Padres não se dão bem com botas e baionetas, tanques de guerra e canhões, raro é o caso, a missão deles é outra. São Francisco de Assis gostava da Natureza, de conversar com os pássaros, de sentir-se perto de Jesus. Estou me referindo a isto em virtude desses artigos jornalísticos e outras matérias na mídia sobre se o Papa negou ou não negou fogo na hora H, se deixou correr solto sobre seus companheiros de religiosidade quando da ditadura na Argentina. Dizem alguns jornalistas que este tema acerca do Papa Francisco tem sido mostrado superficialmente. Digamos sim, está. Entretanto, afirmemos também que historiadores, especialistas e biógrafos devem mesmo ir ao fundo encontrar Jorge sendo omisso ou não. Tudo bem, isto faz parte da ciência, a comprovação ou a negação de uma hipótese, de uma suposição.

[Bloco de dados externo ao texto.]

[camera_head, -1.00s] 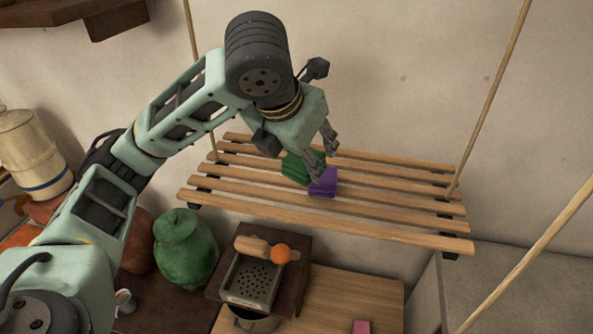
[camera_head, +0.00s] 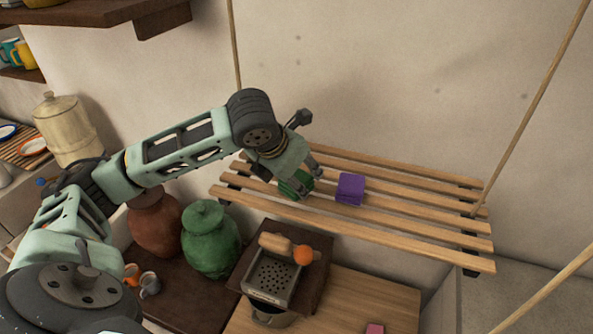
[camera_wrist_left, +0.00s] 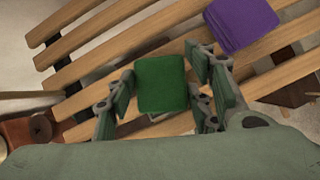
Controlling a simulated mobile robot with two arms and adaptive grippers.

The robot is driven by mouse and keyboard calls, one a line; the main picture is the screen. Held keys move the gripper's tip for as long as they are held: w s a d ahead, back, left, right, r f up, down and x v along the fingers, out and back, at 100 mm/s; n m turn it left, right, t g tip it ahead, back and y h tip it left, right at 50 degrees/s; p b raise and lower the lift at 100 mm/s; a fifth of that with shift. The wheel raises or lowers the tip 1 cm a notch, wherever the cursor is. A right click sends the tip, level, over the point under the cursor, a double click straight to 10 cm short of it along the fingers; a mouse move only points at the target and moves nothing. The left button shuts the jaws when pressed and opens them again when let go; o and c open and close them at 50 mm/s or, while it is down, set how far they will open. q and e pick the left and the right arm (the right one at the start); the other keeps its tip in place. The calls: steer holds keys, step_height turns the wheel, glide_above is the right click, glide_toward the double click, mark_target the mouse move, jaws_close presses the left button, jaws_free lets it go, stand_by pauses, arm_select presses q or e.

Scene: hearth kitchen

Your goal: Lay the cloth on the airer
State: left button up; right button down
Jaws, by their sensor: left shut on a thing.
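The airer (camera_head: 400,212) is a rack of wooden slats hung on cords by the wall. My left gripper (camera_head: 302,182) is over its left part, pointing down, shut on a folded green cloth (camera_head: 291,187). In the left wrist view the green cloth (camera_wrist_left: 161,82) sits between the fingers, over the slats (camera_wrist_left: 100,62). I cannot tell whether it touches them. A folded purple cloth (camera_head: 350,188) lies on the slats just right of the gripper, apart from the green one. It also shows in the left wrist view (camera_wrist_left: 240,22). My right gripper is not in view.
The airer's right half is bare. Cords (camera_head: 530,105) rise at its ends.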

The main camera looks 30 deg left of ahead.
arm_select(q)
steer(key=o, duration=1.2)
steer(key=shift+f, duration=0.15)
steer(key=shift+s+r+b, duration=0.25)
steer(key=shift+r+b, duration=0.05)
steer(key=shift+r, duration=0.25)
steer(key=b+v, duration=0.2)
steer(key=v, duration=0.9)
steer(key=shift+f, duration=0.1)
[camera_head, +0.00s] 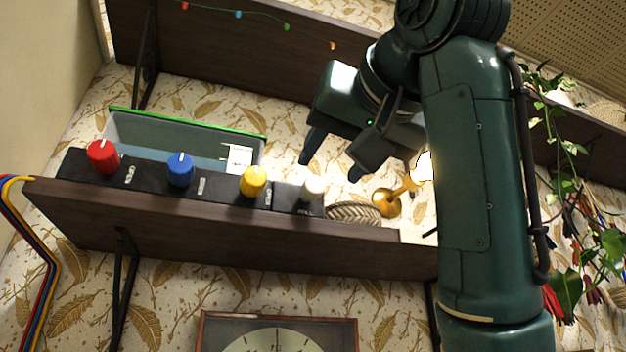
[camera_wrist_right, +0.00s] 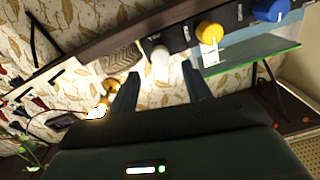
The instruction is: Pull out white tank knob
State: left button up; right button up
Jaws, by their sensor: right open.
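The white tank knob (camera_head: 313,188) sits on the black panel at the right end of a row of knobs on the shelf. It also shows in the right wrist view (camera_wrist_right: 160,56), between and beyond my fingertips. My right gripper (camera_head: 330,168) is open and empty, above the white knob in the head view. Its two fingers (camera_wrist_right: 160,82) are apart, and neither appears to touch the knob. My left gripper is in neither view.
Yellow (camera_head: 253,181), blue (camera_head: 180,169) and red (camera_head: 102,156) knobs stand left of the white one. A green-rimmed clear tank (camera_head: 190,138) is behind them. A woven basket (camera_head: 352,214) and a gold object (camera_head: 386,203) are to the right. An upper shelf (camera_head: 240,50) hangs above.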

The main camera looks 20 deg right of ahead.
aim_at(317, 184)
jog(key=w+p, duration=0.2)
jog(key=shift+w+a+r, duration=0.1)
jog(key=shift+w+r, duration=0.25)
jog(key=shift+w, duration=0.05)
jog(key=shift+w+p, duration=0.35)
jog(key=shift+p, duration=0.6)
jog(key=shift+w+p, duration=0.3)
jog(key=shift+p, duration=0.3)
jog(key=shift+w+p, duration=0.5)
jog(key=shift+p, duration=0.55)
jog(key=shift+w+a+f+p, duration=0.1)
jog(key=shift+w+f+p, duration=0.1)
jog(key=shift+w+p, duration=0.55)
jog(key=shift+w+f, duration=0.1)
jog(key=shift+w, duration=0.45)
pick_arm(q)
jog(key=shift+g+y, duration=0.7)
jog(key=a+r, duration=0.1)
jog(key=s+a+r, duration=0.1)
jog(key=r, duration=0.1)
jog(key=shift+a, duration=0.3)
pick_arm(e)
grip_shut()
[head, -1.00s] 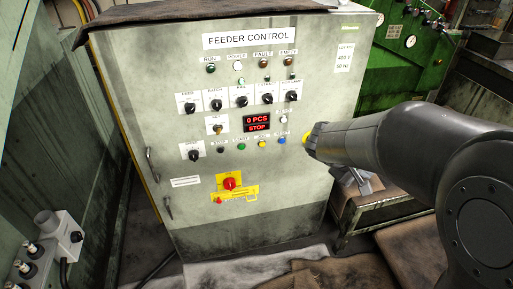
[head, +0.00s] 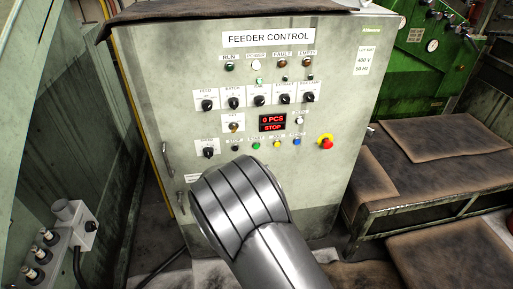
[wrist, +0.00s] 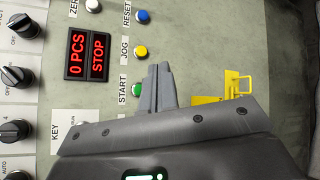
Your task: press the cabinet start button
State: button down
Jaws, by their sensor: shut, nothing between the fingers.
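The grey control cabinet (head: 345,95) labelled FEEDER CONTROL stands ahead of me. Its green start button (head: 256,146) shows in the head view, in the lower button row. In the wrist view the green button (wrist: 136,90) sits beside its START label, partly covered by my gripper. My gripper (wrist: 159,68) is shut and empty, its fingertips pointing towards the panel just right of the green button. I cannot tell whether they touch the panel. In the head view my arm hides the gripper. The red display (head: 272,123) reads 0 PCS, STOP.
Close to the start button are the yellow JOG button (wrist: 140,52) and blue RESET button (wrist: 143,16). A red emergency button (head: 326,142) is at the panel's right. A yellow lockout bracket (wrist: 236,85) projects near my gripper. A low bench (head: 430,160) stands right of the cabinet.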

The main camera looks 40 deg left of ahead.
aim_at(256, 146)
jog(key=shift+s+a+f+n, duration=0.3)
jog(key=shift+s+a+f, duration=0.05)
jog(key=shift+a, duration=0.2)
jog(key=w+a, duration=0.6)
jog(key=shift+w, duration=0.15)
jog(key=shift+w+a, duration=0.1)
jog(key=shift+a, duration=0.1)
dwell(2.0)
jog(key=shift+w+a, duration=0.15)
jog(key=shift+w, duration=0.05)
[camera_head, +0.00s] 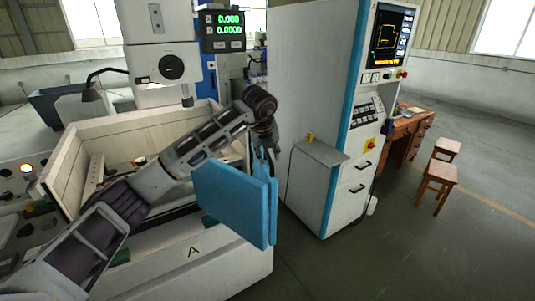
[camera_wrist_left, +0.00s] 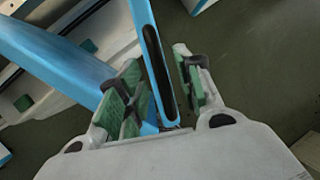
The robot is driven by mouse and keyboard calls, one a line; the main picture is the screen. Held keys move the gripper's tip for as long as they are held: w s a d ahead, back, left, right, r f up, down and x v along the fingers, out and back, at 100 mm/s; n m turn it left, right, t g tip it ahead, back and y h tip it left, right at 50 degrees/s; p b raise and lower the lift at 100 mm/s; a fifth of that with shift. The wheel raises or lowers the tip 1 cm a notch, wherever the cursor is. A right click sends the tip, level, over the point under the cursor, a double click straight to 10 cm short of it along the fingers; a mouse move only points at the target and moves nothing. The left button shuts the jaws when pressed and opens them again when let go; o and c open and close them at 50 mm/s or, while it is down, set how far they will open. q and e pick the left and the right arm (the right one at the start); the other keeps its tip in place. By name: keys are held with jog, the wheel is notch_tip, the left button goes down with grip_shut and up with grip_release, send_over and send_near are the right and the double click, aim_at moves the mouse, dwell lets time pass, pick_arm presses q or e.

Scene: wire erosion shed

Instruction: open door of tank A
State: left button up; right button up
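The door of tank A is a blue panel (camera_head: 230,200) at the front right corner of the white tank (camera_head: 70,165), which carries the label A (camera_head: 194,251). The door stands angled out from the tank. My left gripper (camera_head: 264,150) is at the door's upper right edge. In the left wrist view, my left gripper's green-padded fingers (camera_wrist_left: 160,90) stand on either side of a blue bar with a dark slot (camera_wrist_left: 152,50). A narrow gap shows beside the right finger, so it looks open around the bar. My right gripper is not in view.
A white control cabinet with a blue edge (camera_head: 335,195) stands close to the right of the door. The floor in front (camera_head: 360,265) is clear.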

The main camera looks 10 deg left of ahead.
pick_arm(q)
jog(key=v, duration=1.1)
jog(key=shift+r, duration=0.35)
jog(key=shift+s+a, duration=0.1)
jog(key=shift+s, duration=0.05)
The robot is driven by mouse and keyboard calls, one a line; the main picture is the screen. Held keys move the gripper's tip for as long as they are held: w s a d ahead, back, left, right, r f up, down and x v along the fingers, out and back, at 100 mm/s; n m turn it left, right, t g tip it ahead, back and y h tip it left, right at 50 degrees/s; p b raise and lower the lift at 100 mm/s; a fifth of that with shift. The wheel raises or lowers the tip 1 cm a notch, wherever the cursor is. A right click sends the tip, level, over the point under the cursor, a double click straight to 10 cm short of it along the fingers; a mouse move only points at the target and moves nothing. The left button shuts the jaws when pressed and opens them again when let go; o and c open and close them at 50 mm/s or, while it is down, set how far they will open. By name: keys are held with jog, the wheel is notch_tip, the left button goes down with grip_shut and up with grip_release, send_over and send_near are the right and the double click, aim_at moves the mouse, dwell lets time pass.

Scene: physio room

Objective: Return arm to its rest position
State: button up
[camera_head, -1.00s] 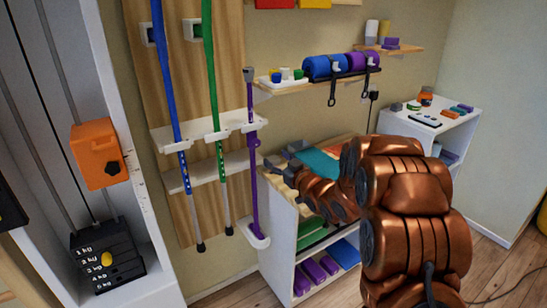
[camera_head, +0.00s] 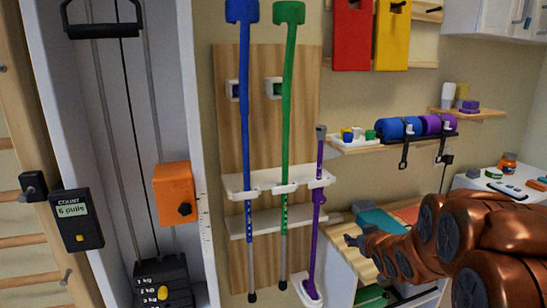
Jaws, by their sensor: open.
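My copper-coloured arm (camera_head: 490,240) reaches in from the lower right. My gripper (camera_head: 352,240) is the small grey end at the left of the arm. It is open, with nothing seen in it. It is in front of or above the wooden-topped white shelf unit (camera_head: 343,272), just right of the purple cane (camera_head: 315,235); the exact gap cannot be told. The lower arm runs out of the picture, and the arm hides part of the unit.
A blue crutch (camera_head: 246,130) and a green crutch (camera_head: 286,130) hang on a wooden panel. A wall shelf (camera_head: 370,146) with blue and purple rolls (camera_head: 398,128) is above my arm. A cable machine with an orange block (camera_head: 174,192) stands left. A white table (camera_head: 468,182) is behind right.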

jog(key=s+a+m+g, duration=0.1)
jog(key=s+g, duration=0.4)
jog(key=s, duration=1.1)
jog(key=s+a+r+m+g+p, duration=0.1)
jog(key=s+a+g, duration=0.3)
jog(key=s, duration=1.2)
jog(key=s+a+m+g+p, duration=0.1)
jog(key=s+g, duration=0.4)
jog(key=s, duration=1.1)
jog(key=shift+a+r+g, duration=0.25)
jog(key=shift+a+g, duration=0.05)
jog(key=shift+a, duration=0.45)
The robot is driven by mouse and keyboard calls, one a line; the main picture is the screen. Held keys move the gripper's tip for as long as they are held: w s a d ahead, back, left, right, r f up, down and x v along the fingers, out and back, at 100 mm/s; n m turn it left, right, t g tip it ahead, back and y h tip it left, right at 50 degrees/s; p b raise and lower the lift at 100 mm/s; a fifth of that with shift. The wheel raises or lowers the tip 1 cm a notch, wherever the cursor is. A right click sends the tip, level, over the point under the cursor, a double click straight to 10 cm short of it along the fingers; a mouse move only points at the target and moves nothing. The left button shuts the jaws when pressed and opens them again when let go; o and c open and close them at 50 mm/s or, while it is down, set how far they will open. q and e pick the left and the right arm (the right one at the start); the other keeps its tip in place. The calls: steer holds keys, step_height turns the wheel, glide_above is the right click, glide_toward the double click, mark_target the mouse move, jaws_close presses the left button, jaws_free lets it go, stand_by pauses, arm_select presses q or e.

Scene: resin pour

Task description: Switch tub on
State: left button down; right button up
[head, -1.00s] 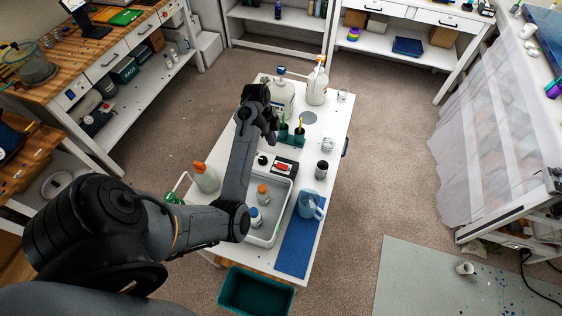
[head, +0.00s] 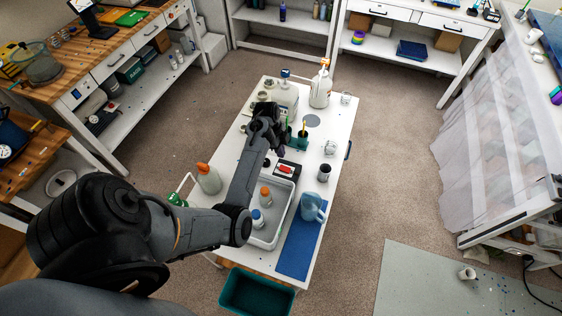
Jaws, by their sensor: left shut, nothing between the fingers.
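The pale grey tub (head: 289,212) stands on the white table with an orange-capped bottle (head: 265,196) and a blue-capped bottle (head: 257,219) in it. At its far end is a dark box with a red switch (head: 286,170). Whether the switch is on or off is too small to tell. My left gripper (head: 281,150) is shut and empty, just beyond the switch box and above the table. I cannot tell whether it touches anything. My right gripper is not in view.
A green holder (head: 302,141) with upright tools stands just right of my left gripper. A dark cup (head: 324,172), a blue jug (head: 313,206) on a blue mat (head: 297,254) and white jugs (head: 320,90) are on the table. An orange-capped bottle (head: 208,179) stands left of the tub.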

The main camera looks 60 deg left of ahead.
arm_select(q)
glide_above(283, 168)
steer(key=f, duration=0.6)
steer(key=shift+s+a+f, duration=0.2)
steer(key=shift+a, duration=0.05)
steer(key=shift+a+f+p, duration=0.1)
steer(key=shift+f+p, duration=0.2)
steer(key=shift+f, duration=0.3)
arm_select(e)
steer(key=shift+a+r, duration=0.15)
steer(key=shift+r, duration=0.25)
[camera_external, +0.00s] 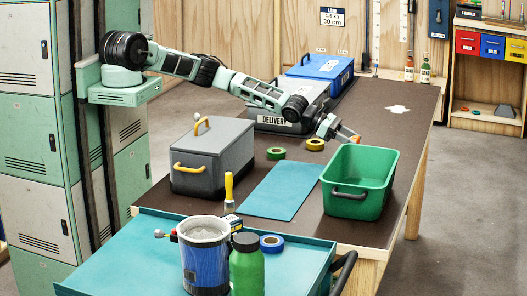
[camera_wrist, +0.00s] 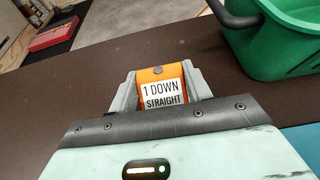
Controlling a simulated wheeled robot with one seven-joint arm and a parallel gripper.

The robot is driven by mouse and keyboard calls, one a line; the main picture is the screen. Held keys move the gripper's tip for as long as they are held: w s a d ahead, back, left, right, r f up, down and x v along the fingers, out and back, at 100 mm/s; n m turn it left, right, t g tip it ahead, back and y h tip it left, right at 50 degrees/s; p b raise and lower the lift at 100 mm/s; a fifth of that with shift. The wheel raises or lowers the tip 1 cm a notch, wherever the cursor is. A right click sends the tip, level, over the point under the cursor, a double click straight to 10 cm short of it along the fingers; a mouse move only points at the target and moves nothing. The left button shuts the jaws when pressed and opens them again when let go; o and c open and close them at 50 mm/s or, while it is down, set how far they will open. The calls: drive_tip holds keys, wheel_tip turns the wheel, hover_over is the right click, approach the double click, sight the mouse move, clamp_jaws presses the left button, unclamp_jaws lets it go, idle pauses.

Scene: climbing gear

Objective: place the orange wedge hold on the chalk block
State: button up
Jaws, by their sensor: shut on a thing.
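The orange wedge hold (camera_wrist: 162,74) is held between the grey fingers of my gripper (camera_wrist: 160,84) in the wrist view. It carries a white label reading "1 DOWN STRAIGHT" and a bolt head. In the external view my gripper (camera_external: 345,134) is above the brown table, behind the green bin, with a small bit of the orange hold (camera_external: 356,138) showing at its tip. A white irregular patch (camera_external: 398,109) lies on the far right of the table; I cannot tell whether it is the chalk block. No clear chalk block shows in the wrist view.
The green bin (camera_external: 338,197) stands close to my gripper. A grey lidded box (camera_external: 208,160), a teal mat (camera_external: 283,190), green tape (camera_external: 276,153) and yellow tape (camera_external: 315,144) are on the table (camera_external: 375,105). The far right tabletop is mostly clear.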

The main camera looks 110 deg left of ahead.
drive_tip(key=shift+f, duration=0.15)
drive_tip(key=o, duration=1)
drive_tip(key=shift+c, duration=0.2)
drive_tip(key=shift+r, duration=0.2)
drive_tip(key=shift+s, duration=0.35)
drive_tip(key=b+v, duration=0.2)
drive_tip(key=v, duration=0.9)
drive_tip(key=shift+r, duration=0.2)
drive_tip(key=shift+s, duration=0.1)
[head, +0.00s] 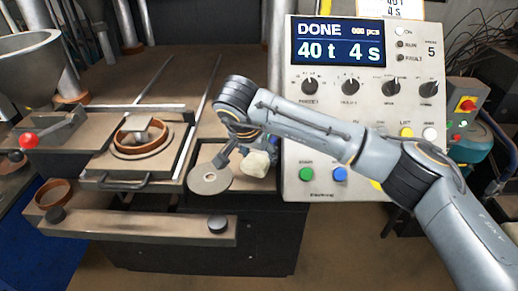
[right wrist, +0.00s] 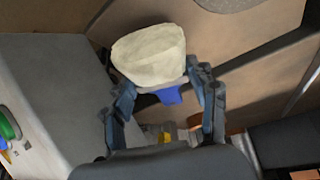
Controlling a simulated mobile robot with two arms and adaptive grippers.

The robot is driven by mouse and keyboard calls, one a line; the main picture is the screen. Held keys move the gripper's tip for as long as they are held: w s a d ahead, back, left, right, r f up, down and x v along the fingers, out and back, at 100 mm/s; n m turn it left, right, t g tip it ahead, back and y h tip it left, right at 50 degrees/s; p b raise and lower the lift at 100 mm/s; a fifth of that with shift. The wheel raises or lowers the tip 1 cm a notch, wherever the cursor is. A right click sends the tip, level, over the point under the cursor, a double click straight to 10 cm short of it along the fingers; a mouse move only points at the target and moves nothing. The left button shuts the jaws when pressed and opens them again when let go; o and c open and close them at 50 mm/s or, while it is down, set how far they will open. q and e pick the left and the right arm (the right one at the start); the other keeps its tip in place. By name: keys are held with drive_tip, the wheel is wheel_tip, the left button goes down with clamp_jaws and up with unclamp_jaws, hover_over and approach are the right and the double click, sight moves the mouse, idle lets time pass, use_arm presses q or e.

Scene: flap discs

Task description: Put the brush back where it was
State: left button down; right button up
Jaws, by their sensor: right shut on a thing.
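The brush, a cream, blocky bristle head (right wrist: 150,55) with a blue part (right wrist: 172,95) below it, shows between the fingers of my right gripper (right wrist: 163,88) in the right wrist view. The gripper is shut on it. In the head view the brush (head: 255,163) hangs under my right gripper (head: 240,158), just left of the control panel. It appears over the right end of the brown machine bed; whether it touches the surface I cannot tell. The handle is mostly hidden by the fingers. My left gripper is not in view.
A grey abrasive disc (head: 210,179) lies left of the brush. A slide with a ring mould (head: 141,136) stands further left. The control panel (head: 300,150) stands close on the right. A front bar (head: 135,222) carries two black knobs. A metal bowl (head: 25,62) is at far left.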

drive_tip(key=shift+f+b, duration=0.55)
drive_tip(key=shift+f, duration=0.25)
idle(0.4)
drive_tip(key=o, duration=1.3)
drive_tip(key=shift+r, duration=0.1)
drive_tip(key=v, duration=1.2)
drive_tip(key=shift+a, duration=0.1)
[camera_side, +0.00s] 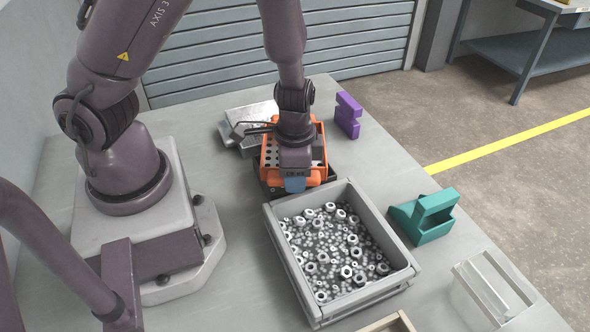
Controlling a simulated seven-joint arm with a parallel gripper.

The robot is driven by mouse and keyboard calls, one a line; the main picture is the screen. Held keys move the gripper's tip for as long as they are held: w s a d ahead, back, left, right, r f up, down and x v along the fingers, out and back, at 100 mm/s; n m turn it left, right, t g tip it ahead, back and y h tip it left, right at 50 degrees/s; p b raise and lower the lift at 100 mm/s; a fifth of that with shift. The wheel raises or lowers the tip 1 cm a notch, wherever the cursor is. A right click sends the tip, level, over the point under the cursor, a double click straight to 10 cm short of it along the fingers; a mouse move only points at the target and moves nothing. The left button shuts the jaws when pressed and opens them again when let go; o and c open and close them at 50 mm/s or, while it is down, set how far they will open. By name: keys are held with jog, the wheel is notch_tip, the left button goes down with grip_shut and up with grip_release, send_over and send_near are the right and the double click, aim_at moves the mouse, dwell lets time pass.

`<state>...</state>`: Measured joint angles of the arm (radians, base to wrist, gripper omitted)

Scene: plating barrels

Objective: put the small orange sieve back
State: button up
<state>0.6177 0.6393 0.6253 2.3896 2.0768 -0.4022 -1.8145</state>
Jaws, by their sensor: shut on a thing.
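The small orange sieve (269,155) is a perforated box in the middle of the table. My gripper (294,183) is above its near side, shut on it, and covers part of it. A blue piece shows at the gripper's lower end, against the sieve's near wall. The sieve is at or just above a dark tray or base (273,190); I cannot tell whether they touch. The sieve's inside is mostly hidden by my gripper and wrist.
A grey crate (268,228) full of metal nuts stands just in front. Metal blocks (240,116) lie behind left. A purple bracket (347,116), a teal block (424,216) and a clear box (487,290) stand to the right. A wooden frame (389,322) is at the bottom edge.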

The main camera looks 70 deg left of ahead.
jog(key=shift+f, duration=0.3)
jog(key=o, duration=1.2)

Mas, me diga você, leitor: o povo, o povo mesmo, o povão, a massa humana quer saber desse mergulho? Volto a dizer que, seja quem for entre nós, esse alguém não resistiria incólume a mergulhos científicos, pois algo na certa seria descoberto. Por favor, há de se raciocinar e ver que cada um o que quer é a ilusão (no bom sentido), o sonho (no bom sentido também), a arte, a sensação de bem estar espiritual, digamos assim. O mundo está cansado, tantos são frágeis demais, carentes demais, revoltados demais, tristes demais, injustiçados demais, tudo demais e ainda sobra.

Para que melhor então de que um condutor de almas que fala de perdão, de misericórdia, que é igual entre os seus? Para que melhor do que um Papa que não fica apenas abanando os braços e mostrando uma figura enfeitada da cabeça aos pés e, tendo no rosto um sorriso estudado e inócuo, quase abestalhado? Jesus não tinha anel, não usava sapatos e foi perseguido e crucificado porque falou de algo novo e que incomodou a tantos mal-acostumados daquela época. Jesus dançou, tomou vinho e tomou a defesa de Madalena; curou cegos, fez andar aleijados, perdoou um ladrão e também foi bom com o centurião romano salvando-lhe a filha enferma. Jesus compreendeu a pouca fé de Tomé e perdoou Pedro. Jesus também teve o seu momento de fraqueza e bradou: “Pai, afasta de mim este cálice”.

Para que serviria, então, um condutor de rebanho que desse rebanho tem medo e se enfurna em um Papamóvel? Assim como se dissesse: “vocês não prestam, podem me matar”. Para que um condutor de almas que recebe, em particular, presidentes e potentados e abandona os humildes? Ah, Jorge, pagareis caro por serdes diferente, por serdes bem intencionado, por não quererdes Deus para si e o diabo para os outros. Pagarás caro porque tivestes uma namorada, porque declarastes gostar de futebol e de tango. Pagarás mais caro ainda porque declarastes amor aos pobres. Foi assim com Cristo e por que não convosco?

Então, como sabemos, não será a mídia, nem o povo e nem os poderosos que julgarão ou perdoarão o Papa, nem qualquer um de nós. E Deus, em sua infinita misericórdia de Pai, como bem o disse o atual pastor do catolicismo, estará sempre pronto ao perdão e Ele nem vai ligar para esta bobagenzinha de omissão perante ditadores, se é que aconteceu. “É disto que o povo gosta/é isto que o povo quer”.